§ EXERCISE OBJECTIVE:
Find all the lines with "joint" and gather them.

[START SOURCE RECORDS]

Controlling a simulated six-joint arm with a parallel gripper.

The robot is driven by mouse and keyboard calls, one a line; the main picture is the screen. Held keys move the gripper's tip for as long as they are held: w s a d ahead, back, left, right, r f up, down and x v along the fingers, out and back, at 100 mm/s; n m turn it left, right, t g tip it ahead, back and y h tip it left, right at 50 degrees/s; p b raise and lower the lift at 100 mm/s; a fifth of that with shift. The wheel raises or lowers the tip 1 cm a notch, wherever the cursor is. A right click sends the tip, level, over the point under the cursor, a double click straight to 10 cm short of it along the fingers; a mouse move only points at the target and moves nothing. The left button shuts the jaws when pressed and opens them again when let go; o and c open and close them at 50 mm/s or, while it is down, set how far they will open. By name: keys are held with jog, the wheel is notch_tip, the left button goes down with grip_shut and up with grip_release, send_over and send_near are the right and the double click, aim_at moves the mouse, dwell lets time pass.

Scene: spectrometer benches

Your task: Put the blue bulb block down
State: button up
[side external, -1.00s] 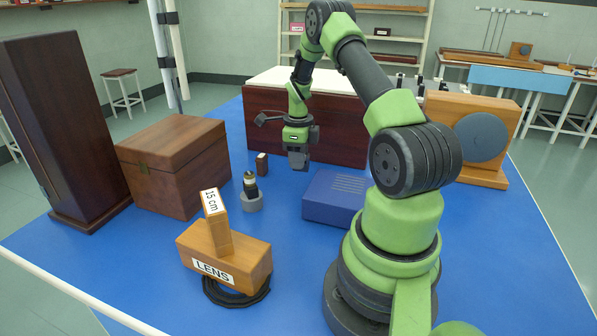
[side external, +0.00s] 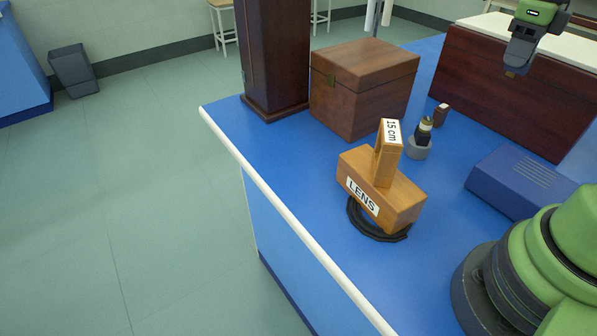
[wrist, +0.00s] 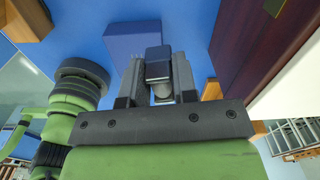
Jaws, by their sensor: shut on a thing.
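My gripper (wrist: 157,78) is shut on a small dark block with a blue-grey face, which I take to be the blue bulb block (wrist: 158,68). The block sits between the two fingers in the wrist view, with a pale rounded part below it. In the side view my gripper (side external: 518,58) is near the top edge, held up in front of the dark red chest (side external: 490,85). The held block is hard to make out there. The blue vented box (side external: 520,182) lies on the blue table below; it also shows in the wrist view (wrist: 130,38).
A wooden LENS block (side external: 385,190) stands on a black ring near the table's front edge (side external: 285,215). A small bulb on a grey base (side external: 419,150), a small brown block (side external: 441,114) and a wooden box (side external: 365,85) stand behind it. Bare blue table lies between these and the vented box.

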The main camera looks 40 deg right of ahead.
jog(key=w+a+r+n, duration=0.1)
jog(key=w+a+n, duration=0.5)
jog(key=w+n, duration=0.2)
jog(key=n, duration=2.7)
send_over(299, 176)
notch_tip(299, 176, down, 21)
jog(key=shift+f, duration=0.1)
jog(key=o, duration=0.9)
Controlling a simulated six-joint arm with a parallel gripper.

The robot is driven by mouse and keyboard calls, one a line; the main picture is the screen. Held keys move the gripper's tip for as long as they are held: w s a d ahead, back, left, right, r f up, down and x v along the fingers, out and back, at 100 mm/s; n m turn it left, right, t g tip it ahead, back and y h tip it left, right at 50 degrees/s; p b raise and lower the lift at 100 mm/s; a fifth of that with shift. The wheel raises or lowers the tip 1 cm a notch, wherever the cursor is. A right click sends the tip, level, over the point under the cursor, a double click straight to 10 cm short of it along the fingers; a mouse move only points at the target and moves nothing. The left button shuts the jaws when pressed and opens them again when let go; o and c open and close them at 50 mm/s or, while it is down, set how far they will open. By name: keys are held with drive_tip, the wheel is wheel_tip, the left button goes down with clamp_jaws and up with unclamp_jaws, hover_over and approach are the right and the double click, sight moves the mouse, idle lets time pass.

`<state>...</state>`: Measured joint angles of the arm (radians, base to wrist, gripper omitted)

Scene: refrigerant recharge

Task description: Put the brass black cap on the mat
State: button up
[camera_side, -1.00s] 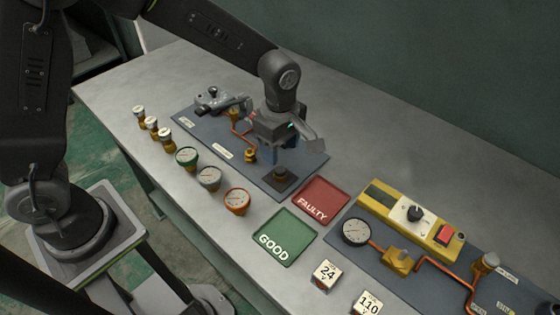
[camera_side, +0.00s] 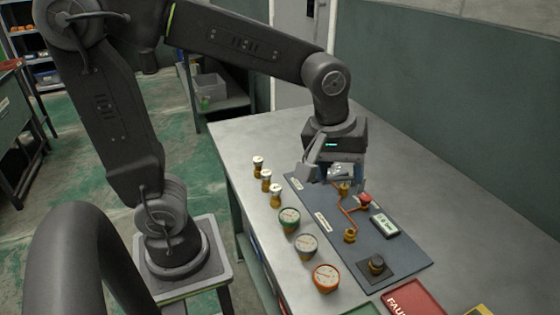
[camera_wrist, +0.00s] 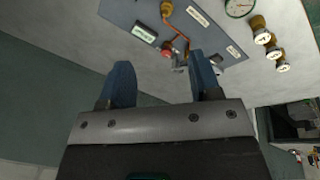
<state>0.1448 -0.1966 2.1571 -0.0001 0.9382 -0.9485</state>
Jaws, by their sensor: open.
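The brass black cap (camera_side: 376,264) sits upright on the small dark square mat (camera_side: 402,273) at the near end of the blue-grey panel, in the side view. My gripper (camera_side: 330,181) is above the far end of the panel, well away from the cap. In the wrist view its two blue fingers (camera_wrist: 162,78) are spread apart with nothing between them. The cap and mat do not show in the wrist view.
The panel (camera_side: 340,245) carries brass fittings, copper pipe, a red knob (camera_side: 365,200) and a small display (camera_side: 384,226). Several gauges (camera_side: 306,245) and brass fittings line its left side. The red FAULTY tray (camera_side: 415,300) is nearby. The right tabletop (camera_side: 440,215) is clear.

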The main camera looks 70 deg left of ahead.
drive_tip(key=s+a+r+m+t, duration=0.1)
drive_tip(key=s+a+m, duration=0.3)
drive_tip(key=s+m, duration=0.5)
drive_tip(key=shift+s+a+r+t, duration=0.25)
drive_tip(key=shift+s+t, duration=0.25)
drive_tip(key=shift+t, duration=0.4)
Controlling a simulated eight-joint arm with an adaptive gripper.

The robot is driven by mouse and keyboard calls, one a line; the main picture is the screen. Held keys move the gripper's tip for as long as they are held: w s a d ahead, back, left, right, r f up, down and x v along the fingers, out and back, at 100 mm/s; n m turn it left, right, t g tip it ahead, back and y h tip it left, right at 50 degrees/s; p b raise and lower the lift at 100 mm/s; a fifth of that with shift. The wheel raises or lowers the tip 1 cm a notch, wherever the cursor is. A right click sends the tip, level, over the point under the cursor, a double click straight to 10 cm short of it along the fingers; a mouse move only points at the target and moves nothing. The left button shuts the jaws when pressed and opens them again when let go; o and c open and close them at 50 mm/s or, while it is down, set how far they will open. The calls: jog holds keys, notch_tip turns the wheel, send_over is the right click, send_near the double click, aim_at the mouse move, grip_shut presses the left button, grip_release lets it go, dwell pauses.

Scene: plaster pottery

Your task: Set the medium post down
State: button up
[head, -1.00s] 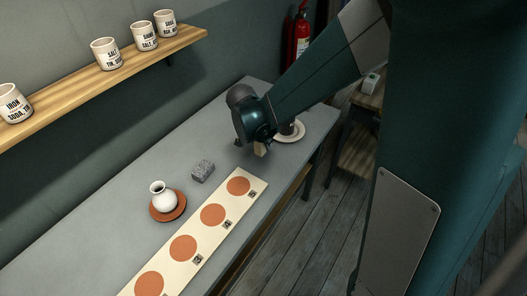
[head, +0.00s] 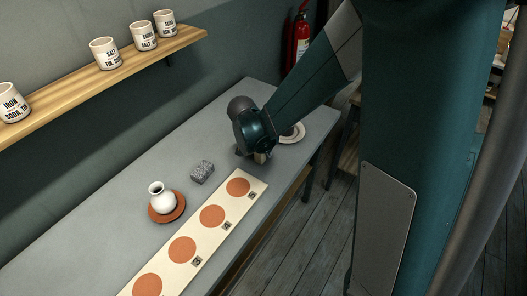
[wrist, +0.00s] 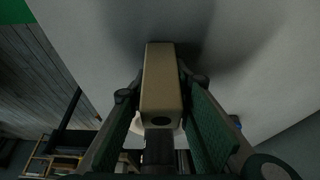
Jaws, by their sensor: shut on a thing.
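The medium post is a pale tan square block, partly hidden by my arm in the head view (head: 260,158). In the wrist view the post (wrist: 161,80) stands out lengthwise between my fingers, with a dark round hole in its near end. My gripper (wrist: 163,92) is shut on the post, with a green-padded finger on either side. The post is over the grey table (head: 130,165), beyond the end of the cream board. Its far end meets a dark shadow in the wrist view; I cannot tell whether it touches the table.
A cream board (head: 222,232) with several orange discs lies at the front. A speckled grey block (head: 202,172) and a white vase (head: 161,195) on an orange saucer (head: 180,209) stand to the left. A pale saucer (head: 297,137) with a dark cup is close behind my gripper.

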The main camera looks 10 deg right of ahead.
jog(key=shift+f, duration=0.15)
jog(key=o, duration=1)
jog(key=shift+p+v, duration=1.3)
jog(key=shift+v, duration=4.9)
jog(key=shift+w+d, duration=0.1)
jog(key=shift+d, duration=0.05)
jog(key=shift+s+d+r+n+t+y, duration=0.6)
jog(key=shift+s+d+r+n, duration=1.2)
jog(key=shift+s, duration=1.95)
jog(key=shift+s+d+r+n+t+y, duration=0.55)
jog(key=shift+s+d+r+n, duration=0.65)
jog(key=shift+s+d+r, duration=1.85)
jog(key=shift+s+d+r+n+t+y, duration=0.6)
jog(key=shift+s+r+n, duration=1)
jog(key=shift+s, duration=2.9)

[END SOURCE RECORDS]

§ RESPONSE TO THIS EXERCISE:
Controlling a simulated six-joint arm with a parallel gripper.
Controlling a simulated six-joint arm with a parallel gripper.
`<state>...</state>`: Measured joint angles of the arm (radians, base to wrist, gripper omitted)
Controlling a simulated eight-joint arm with an adaptive gripper.

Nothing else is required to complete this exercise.